1) "... a work of speculative fiction. It takes place in a Roman Empire that’s undergone an industrial revolution." This indirectly brought to mind the question about the relation between the presence of liberty and the generation of wider prosperity (or vice versa?) that I queried Lorenzo about, and where he responded with a link https://www.lorenzofromoz.net/p/downward-resilience, directing me to his last section on Mercantile Interest and Public Goods. My initial thoughts from reading that was perhaps liberty and prosperity come to the Oligarchy first, and then to the middle class? Even with the example from the CCP in China, it strikes me that real progress on prosperity also requires real liberty [perhaps growing in parallel?].
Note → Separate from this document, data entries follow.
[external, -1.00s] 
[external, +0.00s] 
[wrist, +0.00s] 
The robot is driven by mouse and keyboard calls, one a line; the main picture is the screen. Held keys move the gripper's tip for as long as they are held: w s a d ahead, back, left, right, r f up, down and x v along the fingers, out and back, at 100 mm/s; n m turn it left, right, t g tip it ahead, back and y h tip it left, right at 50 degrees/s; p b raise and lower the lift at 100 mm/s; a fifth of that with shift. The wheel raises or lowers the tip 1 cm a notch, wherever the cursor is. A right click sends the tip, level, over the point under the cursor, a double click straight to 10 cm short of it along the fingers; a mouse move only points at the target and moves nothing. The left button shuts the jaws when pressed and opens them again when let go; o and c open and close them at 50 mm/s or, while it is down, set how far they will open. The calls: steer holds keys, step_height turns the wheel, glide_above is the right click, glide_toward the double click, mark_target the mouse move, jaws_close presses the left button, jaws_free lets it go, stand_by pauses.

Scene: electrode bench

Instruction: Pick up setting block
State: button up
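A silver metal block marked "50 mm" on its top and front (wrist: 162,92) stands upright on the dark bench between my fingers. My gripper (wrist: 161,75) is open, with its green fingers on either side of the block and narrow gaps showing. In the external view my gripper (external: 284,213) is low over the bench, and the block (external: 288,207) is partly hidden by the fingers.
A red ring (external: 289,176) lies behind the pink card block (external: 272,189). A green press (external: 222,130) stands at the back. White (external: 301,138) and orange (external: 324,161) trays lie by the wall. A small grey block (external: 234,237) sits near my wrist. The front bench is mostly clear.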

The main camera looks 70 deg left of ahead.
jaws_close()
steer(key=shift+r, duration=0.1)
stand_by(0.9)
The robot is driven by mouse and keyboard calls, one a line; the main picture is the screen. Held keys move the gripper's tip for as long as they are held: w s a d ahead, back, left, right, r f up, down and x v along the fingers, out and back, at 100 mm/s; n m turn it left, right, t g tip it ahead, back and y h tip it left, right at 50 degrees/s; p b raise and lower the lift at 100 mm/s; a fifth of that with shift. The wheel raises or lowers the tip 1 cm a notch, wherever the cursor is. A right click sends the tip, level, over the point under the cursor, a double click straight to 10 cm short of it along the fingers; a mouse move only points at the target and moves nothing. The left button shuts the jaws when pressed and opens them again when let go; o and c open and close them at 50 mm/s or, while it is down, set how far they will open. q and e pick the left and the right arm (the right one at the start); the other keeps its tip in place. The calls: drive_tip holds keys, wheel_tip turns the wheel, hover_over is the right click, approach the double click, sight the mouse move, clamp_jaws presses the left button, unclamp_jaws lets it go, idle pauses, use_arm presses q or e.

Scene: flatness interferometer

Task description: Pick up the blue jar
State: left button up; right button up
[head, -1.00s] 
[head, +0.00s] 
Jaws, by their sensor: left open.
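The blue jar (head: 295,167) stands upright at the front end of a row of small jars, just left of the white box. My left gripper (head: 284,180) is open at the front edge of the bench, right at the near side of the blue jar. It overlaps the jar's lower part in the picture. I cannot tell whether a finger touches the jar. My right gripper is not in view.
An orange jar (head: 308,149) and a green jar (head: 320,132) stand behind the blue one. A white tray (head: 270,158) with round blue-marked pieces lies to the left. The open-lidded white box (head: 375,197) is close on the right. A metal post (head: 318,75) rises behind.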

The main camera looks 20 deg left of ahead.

2) "My initial academic training was in classics..." Do you think that background has made you a better (and more qualified for the real world) lawyer than your colleagues without that background?

3) From your Cato quotation: "that Roman civilization was polytheistic and animist, while ours is monotheistic but leavened by the Enlightenment; that Roman society was very martial, while Christianity has gifted us a tradition of religious and political pacifism;..." Leavened by the Enlightenment -- I like that phrasing! And for those who are not already familiar with them, I would recommend Dominion by Tom Holland and Inventing the Individual by Larry Seidentop, addressing the "hidden" nature of Christiaan influence on our modern Western society.

More via subsequent postings.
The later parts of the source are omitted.